### OBJECTIVE
Reproduce all lines of the listing below in which the word "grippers" occurs.

(Entries from a dataset)
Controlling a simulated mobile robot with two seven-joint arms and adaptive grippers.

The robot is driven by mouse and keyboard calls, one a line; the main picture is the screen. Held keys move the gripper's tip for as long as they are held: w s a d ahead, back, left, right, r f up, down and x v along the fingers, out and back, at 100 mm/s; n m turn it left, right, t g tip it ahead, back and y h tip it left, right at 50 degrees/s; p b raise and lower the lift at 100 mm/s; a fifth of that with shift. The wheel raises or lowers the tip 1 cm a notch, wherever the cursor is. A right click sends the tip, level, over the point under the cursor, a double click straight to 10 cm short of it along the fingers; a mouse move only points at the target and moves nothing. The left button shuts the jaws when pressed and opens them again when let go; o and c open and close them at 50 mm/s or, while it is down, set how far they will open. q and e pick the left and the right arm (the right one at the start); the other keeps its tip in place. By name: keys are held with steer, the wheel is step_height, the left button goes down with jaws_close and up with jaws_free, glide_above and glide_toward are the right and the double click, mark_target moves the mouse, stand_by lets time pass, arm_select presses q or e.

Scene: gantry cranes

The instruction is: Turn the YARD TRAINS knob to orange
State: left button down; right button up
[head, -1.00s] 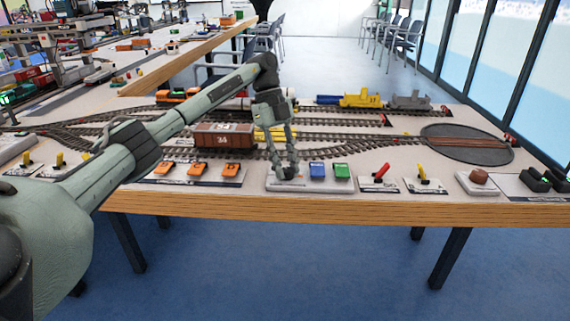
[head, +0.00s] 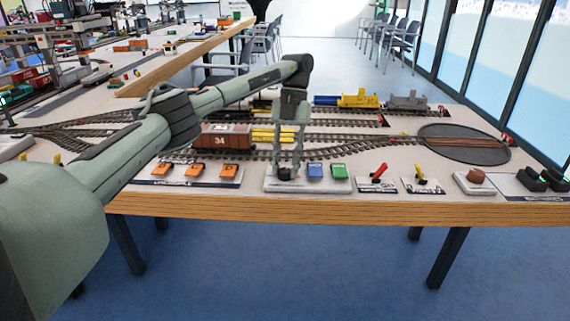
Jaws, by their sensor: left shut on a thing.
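A white control panel (head: 320,187) lies near the front edge of the table, with a blue tile (head: 315,171) and a green tile (head: 339,171) to the right of my gripper. My left gripper (head: 286,171) points down at the left part of this panel. It is shut on a small dark knob (head: 285,176), which its fingers mostly cover. The knob's pointer and any orange mark beside it cannot be made out. The panel's lettering is too small to read. My right gripper is not in view.
A panel with orange tiles (head: 195,170) lies to the left. Red (head: 378,174) and yellow (head: 420,175) levers and a brown knob (head: 476,176) stand to the right. Behind are tracks with a brown wagon (head: 227,136), a yellow locomotive (head: 358,98) and a turntable (head: 464,143).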

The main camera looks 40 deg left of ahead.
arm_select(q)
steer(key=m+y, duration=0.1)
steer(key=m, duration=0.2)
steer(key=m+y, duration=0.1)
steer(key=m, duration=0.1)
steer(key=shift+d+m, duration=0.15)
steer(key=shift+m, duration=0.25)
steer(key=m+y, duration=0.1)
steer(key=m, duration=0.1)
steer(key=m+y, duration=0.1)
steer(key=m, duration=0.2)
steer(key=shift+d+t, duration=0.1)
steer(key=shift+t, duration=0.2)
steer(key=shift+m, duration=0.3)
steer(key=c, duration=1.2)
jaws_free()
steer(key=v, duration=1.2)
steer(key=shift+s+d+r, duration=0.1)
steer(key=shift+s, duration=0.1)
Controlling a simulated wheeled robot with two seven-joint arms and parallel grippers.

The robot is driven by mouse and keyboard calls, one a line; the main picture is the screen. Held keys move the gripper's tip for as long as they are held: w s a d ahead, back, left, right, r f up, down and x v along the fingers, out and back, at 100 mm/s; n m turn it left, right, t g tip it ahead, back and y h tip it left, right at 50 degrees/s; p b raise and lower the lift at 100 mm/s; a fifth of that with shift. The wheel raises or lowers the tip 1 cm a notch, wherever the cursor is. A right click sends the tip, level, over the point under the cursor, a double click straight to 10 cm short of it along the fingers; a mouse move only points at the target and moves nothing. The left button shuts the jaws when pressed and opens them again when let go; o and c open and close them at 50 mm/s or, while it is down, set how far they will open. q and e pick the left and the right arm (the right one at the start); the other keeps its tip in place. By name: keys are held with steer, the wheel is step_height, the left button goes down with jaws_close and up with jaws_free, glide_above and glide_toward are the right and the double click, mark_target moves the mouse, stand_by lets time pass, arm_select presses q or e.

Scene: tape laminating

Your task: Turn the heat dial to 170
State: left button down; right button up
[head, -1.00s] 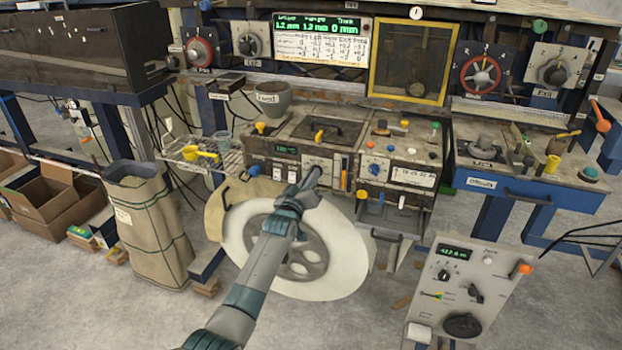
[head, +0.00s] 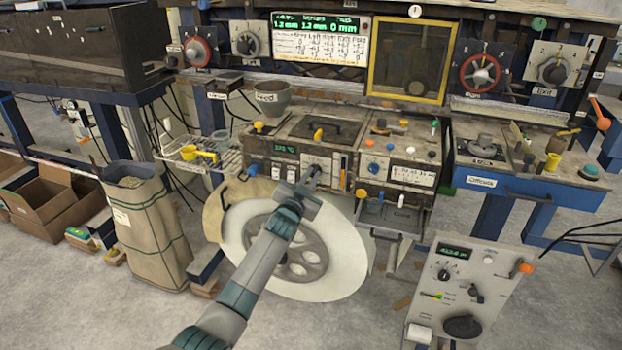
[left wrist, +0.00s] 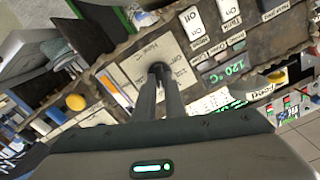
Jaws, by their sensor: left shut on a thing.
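The heat dial is a small dark knob (left wrist: 157,67) on a white label plate (left wrist: 170,45) in the left wrist view; the gripper mostly hides it in the head view. My left gripper (left wrist: 161,84) is shut on the heat dial, its two fingers reaching to it from the front. In the head view this gripper (head: 311,178) is at the white plate (head: 318,161) of the machine's front panel. A green temperature display (left wrist: 233,66) beside the dial reads 120 °C in the left wrist view. The dial's pointer and scale are too small to read.
A large pale roll (head: 345,250) stands below the panel, under my left arm. A wire rack with a yellow scoop (head: 200,154) is to the left. A grey control box (head: 463,290) stands at lower right.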

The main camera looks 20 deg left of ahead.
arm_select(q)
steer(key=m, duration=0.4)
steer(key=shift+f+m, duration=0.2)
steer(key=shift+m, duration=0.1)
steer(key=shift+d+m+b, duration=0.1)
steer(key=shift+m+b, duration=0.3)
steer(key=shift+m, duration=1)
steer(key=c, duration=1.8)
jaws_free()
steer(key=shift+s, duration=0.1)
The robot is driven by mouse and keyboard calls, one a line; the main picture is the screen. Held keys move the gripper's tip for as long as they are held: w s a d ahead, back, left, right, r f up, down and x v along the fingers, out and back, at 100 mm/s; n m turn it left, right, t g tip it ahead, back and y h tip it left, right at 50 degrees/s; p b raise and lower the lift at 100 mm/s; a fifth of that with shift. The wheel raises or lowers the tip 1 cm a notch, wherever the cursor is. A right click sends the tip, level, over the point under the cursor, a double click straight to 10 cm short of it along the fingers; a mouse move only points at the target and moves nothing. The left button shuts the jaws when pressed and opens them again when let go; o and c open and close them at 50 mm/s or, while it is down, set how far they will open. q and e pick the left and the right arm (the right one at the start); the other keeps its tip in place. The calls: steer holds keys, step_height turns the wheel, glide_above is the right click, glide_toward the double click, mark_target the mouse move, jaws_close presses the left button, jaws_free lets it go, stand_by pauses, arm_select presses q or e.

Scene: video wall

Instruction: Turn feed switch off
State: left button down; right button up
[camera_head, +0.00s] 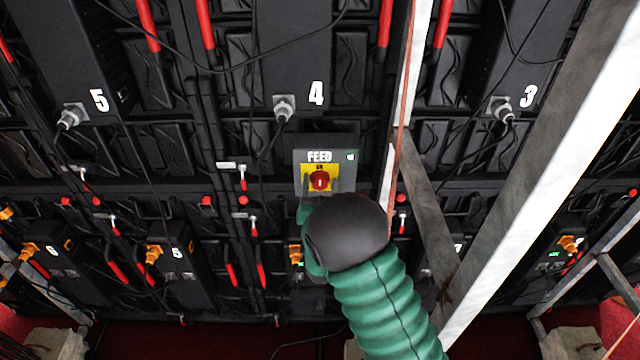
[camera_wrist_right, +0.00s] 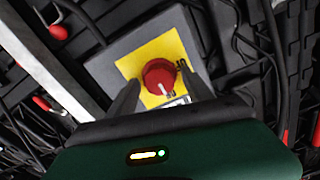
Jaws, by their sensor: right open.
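My right gripper (camera_head: 320,188) is open just in front of the box. In the wrist view its dark fingers (camera_wrist_right: 163,88) stand on either side of the knob; contact cannot be told. My green and black right arm hides what lies below the box. My left gripper is not in view.
A pale metal beam (camera_head: 545,165) slants across the right side, with a thinner upright (camera_head: 404,90) close right of the box. Black numbered panels, hanging cables and red handles (camera_head: 205,25) fill the wall. Concrete blocks (camera_head: 572,342) stand on the red floor.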

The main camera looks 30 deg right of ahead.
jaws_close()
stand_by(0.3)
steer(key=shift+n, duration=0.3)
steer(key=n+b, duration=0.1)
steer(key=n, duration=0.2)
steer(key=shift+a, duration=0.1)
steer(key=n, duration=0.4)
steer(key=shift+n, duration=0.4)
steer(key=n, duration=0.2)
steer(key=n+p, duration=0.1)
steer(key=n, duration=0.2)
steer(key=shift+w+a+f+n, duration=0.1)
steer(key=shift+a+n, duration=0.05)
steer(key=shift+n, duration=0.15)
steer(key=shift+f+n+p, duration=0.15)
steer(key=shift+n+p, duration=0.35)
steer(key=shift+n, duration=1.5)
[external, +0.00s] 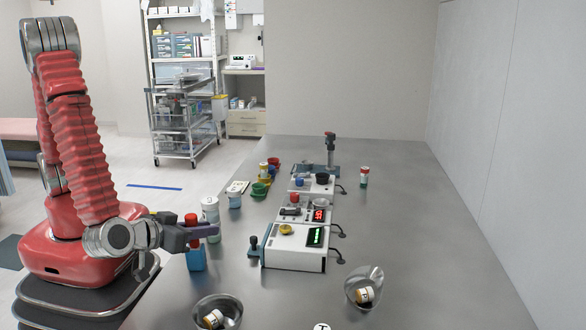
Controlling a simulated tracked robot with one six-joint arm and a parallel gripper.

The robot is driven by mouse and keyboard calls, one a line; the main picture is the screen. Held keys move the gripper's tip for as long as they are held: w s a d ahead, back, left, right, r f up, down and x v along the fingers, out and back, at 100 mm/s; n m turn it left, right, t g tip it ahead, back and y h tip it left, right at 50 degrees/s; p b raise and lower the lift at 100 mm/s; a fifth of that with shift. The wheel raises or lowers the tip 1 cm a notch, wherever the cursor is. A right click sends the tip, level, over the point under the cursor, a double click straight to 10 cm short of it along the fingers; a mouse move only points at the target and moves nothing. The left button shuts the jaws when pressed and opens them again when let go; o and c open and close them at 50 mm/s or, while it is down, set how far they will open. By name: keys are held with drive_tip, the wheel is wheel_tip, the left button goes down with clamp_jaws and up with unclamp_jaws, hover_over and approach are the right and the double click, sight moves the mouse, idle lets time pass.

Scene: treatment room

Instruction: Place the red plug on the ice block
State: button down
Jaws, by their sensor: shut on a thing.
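The red plug (191,219) is in my gripper (200,233) at the left edge of the table, its red top showing above the jaws. My gripper is shut on it. A blue block (196,258), which looks like the ice block, stands directly below the jaws. The jaws hide the plug's lower part, so I cannot tell whether it touches the block.
A white can (210,209) stands close behind my gripper. To the right is a white device with a green display (295,252).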

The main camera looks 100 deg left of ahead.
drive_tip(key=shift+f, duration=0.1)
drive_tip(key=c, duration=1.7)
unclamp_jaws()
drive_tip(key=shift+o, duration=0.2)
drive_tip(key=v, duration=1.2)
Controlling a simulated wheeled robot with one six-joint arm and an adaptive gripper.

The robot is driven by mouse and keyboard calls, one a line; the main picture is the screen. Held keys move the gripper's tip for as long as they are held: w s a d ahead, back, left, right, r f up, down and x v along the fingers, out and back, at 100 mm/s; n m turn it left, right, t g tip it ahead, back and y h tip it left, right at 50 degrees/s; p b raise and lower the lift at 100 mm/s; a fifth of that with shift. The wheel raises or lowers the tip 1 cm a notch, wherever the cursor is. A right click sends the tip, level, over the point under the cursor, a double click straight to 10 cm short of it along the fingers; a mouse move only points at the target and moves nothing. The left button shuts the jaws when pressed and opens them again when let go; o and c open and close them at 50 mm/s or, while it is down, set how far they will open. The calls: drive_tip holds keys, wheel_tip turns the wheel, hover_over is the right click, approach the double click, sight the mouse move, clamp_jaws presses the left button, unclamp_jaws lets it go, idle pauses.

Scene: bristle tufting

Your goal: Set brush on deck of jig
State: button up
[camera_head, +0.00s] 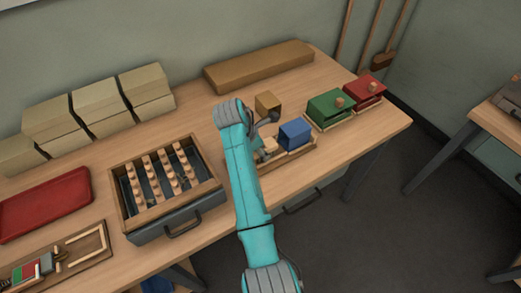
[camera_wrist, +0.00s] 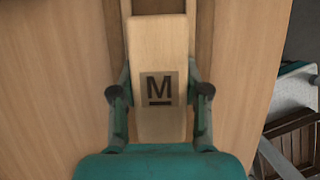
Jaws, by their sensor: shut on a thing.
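In the wrist view a pale wooden block marked with a dark letter M (camera_wrist: 158,45) lies between the two fingers of my gripper (camera_wrist: 158,95). My gripper is shut on this block, which I take to be the brush; its bristle side is hidden. A brown wooden piece (camera_wrist: 203,20) shows beyond and beside it. In the head view my arm hides part of the work spot. A blue block (camera_head: 294,133) stands on a wooden base (camera_head: 300,155) just right of the arm, likely the jig. I cannot tell whether the held block touches it.
Green (camera_head: 328,108) and red (camera_head: 367,90) blocks on bases stand to the right. A tan block (camera_head: 267,102) is behind my gripper. A drawer (camera_head: 130,215) of wooden pegs, a red tray (camera_head: 45,205) and a clamp board (camera_head: 85,250) are left. Pale stacked blocks (camera_head: 100,98) line the wall.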

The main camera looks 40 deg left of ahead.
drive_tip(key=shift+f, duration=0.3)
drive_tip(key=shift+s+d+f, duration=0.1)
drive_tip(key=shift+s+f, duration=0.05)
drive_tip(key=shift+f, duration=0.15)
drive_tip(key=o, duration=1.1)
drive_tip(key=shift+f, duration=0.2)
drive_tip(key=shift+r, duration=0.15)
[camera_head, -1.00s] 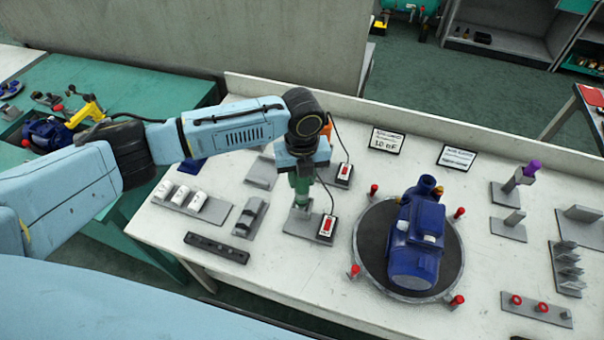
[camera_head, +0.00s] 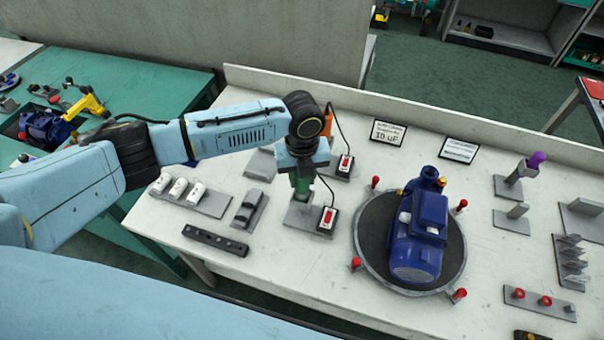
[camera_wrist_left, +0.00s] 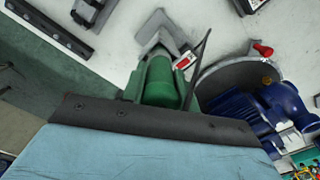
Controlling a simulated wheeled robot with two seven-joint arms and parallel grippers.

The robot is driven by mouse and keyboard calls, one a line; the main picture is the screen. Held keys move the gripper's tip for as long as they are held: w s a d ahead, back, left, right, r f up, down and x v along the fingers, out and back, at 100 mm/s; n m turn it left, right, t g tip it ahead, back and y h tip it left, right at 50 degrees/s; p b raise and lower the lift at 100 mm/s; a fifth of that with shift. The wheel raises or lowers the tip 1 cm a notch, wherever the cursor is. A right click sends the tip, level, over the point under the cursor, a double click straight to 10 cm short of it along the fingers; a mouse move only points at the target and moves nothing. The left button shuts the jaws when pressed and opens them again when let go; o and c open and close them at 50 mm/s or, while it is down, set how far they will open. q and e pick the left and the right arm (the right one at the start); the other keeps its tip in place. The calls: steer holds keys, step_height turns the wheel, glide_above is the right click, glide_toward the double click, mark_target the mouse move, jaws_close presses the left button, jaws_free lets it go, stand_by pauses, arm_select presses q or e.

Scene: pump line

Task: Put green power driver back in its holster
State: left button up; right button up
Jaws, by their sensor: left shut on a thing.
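The green power driver (camera_head: 301,186) hangs upright below my left gripper (camera_head: 303,170), which is shut on it. The driver's lower end is at the grey holster (camera_head: 297,221), a flat base with a small upright part. I cannot tell whether the driver is seated in it or just above it. In the left wrist view the green driver (camera_wrist_left: 160,82) points at the grey holster (camera_wrist_left: 155,28), and its body hides part of it. A black cable runs from the driver to a box with a red switch (camera_head: 327,220). My right gripper is not in view.
An orange tool (camera_head: 328,119) stands behind my gripper, with another red switch box (camera_head: 344,165) near it. A blue pump (camera_head: 418,240) sits on a round turntable with red pegs to the right. Grey racks (camera_head: 202,199) stand to the left on the white table.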

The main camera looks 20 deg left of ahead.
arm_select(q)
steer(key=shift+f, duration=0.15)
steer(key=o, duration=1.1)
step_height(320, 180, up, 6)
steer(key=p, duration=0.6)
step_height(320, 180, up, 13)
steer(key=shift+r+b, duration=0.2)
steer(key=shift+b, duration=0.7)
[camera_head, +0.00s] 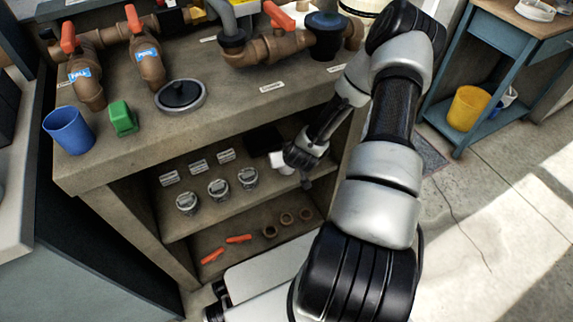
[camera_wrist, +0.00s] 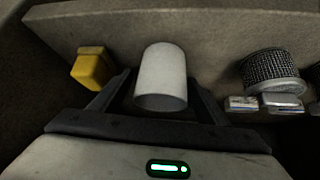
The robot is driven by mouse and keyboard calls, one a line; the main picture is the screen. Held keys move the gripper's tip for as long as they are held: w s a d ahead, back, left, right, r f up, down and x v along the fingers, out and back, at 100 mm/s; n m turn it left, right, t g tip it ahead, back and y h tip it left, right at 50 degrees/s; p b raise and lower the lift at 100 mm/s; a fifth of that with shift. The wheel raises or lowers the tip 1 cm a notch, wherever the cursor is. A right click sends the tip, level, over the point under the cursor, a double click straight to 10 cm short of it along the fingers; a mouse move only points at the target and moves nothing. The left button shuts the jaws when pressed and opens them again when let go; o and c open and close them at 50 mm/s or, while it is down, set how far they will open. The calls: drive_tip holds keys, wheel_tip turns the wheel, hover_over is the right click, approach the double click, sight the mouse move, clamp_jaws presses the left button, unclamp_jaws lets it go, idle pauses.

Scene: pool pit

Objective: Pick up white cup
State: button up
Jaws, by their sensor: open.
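The white cup (camera_wrist: 160,72) lies in the middle of the wrist view, between the two dark fingers of my gripper (camera_wrist: 159,86). The fingers stand apart on either side of it, and I cannot tell whether they touch it. In the head view, a small white shape (camera_head: 277,160), which looks like the cup, shows on the upper shelf inside the bench. My gripper (camera_head: 296,160) reaches into the bench opening right beside it. My gripper hides part of the cup there.
The benchtop (camera_head: 230,105) overhangs the shelf. Several lidded jars (camera_head: 218,188) stand on the shelf.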

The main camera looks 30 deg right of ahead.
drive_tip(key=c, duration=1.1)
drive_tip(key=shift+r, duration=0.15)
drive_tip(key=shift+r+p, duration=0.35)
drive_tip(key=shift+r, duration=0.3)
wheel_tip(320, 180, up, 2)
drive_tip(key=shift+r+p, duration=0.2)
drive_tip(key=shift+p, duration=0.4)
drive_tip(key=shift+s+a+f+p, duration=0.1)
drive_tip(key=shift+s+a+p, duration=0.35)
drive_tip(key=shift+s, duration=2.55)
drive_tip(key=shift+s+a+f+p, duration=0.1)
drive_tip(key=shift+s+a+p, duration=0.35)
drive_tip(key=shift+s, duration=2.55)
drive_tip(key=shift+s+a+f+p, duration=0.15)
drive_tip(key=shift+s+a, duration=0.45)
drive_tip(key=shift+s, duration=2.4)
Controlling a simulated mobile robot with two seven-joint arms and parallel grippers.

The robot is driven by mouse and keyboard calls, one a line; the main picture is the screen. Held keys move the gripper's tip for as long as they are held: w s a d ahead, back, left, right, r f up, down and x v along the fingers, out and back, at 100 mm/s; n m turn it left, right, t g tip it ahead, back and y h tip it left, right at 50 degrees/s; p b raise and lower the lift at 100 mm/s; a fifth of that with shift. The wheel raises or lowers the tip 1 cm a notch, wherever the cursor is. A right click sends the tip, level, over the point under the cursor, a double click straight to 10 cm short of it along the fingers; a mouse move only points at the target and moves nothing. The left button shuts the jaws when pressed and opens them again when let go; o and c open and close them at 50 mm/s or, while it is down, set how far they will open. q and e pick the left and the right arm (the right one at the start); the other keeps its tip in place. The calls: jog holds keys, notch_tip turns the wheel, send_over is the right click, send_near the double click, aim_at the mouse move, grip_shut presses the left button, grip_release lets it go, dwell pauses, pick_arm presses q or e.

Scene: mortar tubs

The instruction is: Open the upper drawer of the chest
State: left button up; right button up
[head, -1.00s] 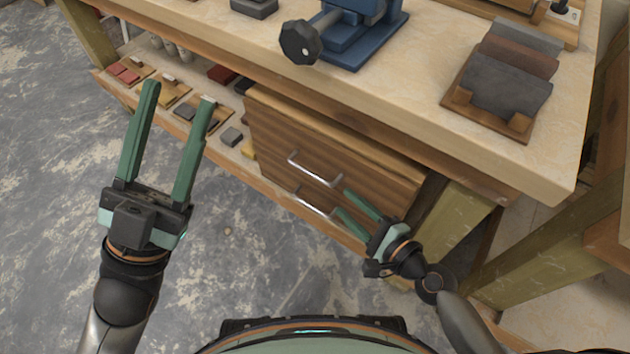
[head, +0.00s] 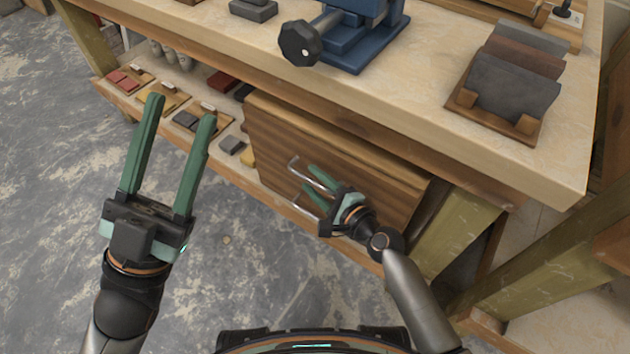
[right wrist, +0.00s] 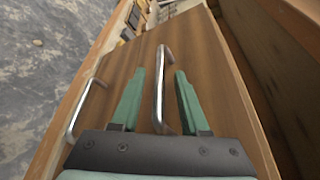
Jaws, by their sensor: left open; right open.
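The wooden chest (head: 290,135) sits under the workbench, its front showing two metal bar handles. The upper handle (head: 298,169) is partly covered by my right gripper (head: 309,177) in the head view. In the right wrist view the upper handle (right wrist: 161,75) runs between the two green fingers of my right gripper (right wrist: 160,85), which are open on either side of it. The lower handle (right wrist: 84,108) lies outside the fingers to the left; it also shows in the head view (head: 303,204). The drawers look shut. My left gripper (head: 182,108) is open and empty, left of the chest.
The workbench top (head: 400,95) overhangs the chest and bears a blue vise (head: 350,45) and a rack of dark slabs (head: 510,85). A low shelf (head: 220,150) with small samples is left of the chest. The floor (head: 60,230) is clear at left.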

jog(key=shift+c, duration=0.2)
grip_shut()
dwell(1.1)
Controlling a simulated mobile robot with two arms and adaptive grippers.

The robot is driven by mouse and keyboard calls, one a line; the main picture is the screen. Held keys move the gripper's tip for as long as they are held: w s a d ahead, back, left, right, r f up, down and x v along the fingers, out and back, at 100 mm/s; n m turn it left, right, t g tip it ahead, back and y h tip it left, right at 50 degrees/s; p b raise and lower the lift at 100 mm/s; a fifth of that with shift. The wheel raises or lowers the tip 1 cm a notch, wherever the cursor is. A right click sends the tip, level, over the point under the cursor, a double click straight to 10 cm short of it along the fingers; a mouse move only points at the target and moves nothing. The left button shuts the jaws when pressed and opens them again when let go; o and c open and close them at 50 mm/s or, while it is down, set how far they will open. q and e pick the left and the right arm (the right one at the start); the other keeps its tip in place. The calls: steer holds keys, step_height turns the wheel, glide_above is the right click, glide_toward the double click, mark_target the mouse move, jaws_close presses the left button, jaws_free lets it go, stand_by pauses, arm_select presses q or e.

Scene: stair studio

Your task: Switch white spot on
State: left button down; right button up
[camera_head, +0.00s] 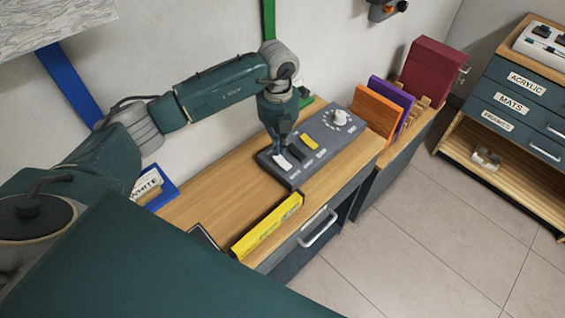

### OUTPUT FOR THIS EXERCISE
Controlling a simulated mobile robot with two seven-joint arms and adaptive grippers.
Controlling a simulated wheeled robot with two seven-joint arms and parallel grippers.
Controlling a simulated wheeled robot with two seven-joint arms and parallel grippers.
Controlling a simulated mobile robot with two seven-joint arms and parallel grippers.
Controlling a simulated mobile robot with two arms and adaptive grippers.

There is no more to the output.